• WHAT IS BEING ASKED:
For every line in the records that has the word "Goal", make a copy.

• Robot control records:
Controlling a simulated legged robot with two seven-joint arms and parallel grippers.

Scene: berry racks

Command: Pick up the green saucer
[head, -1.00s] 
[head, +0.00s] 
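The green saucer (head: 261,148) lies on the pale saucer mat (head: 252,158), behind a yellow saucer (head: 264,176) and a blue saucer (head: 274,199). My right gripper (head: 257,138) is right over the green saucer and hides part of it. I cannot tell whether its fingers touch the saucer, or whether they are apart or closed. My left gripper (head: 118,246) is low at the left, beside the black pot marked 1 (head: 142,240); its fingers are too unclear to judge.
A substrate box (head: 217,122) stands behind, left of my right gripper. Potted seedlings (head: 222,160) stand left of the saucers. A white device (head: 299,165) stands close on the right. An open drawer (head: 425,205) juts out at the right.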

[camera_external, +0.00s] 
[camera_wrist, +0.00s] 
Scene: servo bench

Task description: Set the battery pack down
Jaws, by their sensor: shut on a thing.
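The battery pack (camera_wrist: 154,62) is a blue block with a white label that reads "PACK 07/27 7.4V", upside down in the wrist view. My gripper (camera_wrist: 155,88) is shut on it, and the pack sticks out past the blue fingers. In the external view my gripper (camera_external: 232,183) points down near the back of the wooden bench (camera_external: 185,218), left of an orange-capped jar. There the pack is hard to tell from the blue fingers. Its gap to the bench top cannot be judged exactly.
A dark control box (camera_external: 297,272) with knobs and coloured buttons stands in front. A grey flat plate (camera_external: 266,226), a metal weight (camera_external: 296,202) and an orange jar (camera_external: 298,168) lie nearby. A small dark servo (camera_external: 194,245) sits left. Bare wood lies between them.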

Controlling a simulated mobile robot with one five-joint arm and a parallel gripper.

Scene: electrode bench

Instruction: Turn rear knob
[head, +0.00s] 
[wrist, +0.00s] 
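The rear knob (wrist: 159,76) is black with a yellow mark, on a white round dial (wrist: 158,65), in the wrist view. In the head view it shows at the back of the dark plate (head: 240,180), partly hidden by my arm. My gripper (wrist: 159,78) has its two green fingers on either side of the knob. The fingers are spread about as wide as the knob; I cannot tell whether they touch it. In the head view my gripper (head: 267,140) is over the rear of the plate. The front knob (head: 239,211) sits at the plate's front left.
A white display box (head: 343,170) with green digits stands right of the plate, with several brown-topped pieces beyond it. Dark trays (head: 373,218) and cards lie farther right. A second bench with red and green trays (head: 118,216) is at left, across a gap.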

* * *

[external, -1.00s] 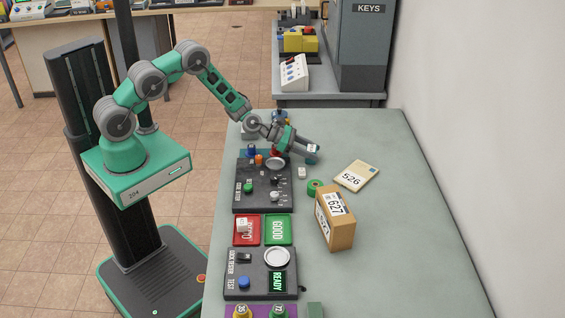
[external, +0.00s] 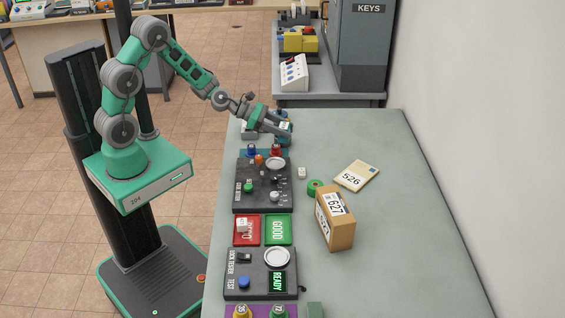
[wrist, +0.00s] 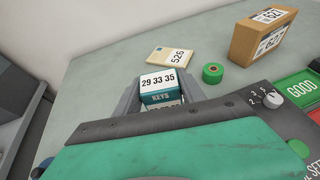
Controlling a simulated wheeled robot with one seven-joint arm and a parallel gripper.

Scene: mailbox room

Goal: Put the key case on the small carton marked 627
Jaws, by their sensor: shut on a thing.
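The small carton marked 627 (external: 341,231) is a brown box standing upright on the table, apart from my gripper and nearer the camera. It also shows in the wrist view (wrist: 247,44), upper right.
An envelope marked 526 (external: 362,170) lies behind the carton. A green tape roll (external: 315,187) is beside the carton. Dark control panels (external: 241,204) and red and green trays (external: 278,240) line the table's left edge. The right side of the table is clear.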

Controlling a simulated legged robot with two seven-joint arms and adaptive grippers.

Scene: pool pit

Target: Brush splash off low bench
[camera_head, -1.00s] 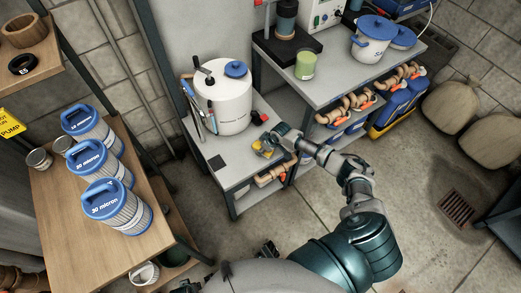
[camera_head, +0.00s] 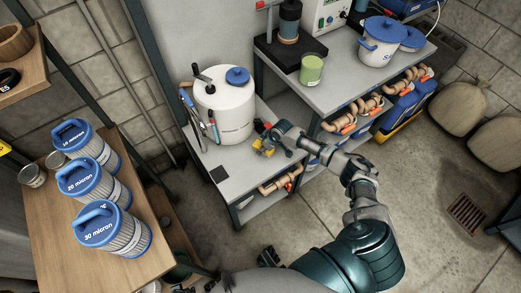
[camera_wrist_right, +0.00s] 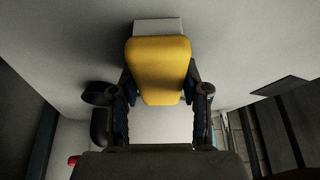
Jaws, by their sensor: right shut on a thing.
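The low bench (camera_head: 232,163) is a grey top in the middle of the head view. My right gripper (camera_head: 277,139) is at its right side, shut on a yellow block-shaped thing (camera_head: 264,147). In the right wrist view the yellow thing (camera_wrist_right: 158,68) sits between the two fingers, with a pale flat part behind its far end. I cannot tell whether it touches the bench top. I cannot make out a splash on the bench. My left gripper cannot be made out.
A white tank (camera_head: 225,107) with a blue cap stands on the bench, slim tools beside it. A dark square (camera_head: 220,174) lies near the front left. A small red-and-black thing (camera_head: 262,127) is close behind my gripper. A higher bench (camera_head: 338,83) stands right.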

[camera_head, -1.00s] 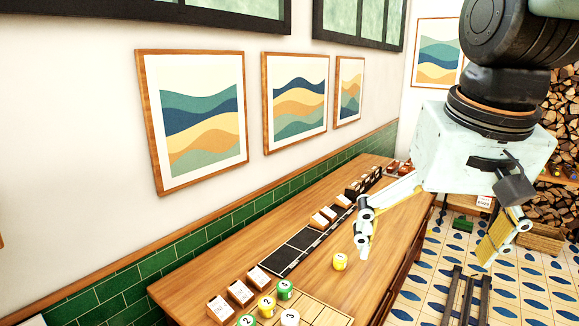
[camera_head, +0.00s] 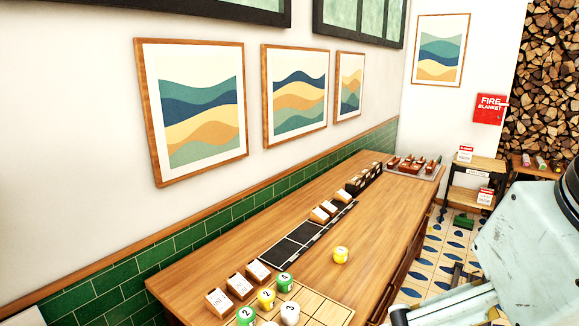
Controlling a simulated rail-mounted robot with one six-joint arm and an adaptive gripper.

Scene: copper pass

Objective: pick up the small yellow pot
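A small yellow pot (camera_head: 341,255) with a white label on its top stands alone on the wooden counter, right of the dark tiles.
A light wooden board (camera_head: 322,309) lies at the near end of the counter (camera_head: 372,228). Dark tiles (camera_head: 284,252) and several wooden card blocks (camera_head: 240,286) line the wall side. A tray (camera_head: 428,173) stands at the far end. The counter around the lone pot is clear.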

...

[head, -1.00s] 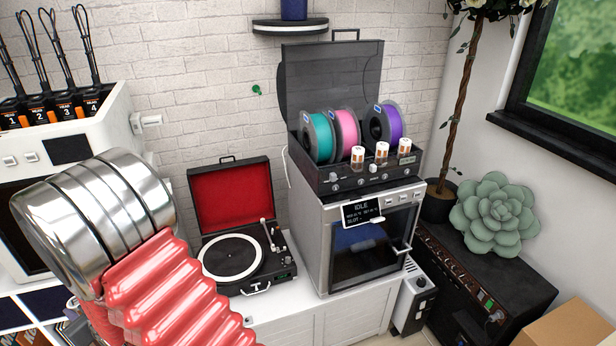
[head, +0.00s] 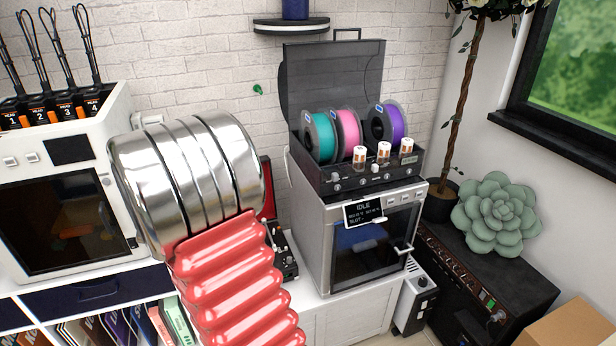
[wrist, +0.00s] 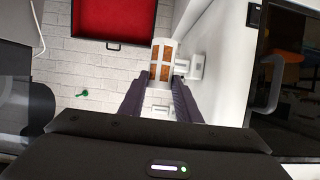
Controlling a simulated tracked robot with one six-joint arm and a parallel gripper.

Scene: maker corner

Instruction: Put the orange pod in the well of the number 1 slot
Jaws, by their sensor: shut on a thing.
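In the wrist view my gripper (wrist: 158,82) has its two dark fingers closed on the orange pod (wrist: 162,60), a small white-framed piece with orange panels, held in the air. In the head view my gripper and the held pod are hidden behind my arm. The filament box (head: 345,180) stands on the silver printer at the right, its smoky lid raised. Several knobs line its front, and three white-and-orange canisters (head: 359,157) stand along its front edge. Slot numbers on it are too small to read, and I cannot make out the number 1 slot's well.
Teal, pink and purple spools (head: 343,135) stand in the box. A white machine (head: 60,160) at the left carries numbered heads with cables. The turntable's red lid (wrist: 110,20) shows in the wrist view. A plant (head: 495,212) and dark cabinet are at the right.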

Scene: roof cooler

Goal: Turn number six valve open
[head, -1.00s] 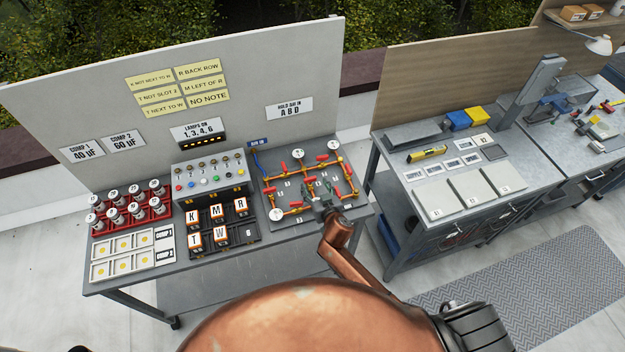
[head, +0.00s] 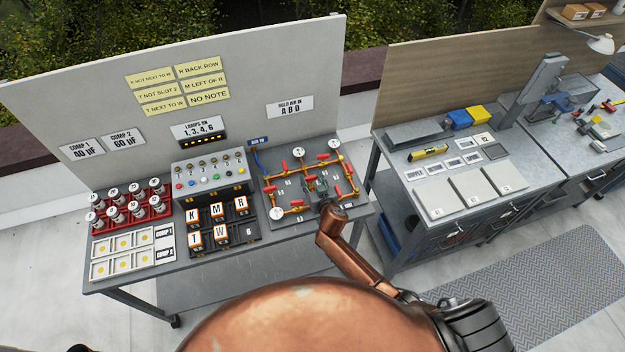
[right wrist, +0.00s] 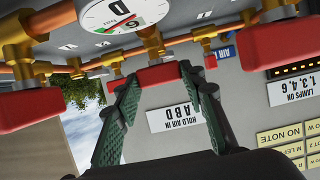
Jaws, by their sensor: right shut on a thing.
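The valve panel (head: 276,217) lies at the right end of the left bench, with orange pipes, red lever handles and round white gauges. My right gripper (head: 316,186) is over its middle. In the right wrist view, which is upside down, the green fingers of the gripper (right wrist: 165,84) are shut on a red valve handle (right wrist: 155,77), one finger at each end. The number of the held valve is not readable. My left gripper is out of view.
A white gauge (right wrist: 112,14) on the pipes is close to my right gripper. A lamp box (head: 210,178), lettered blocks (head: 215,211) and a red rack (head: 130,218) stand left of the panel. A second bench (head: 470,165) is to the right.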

• RESULT:
Goal: Put the key case on the small carton marked 627
Goal: Turn number six valve open

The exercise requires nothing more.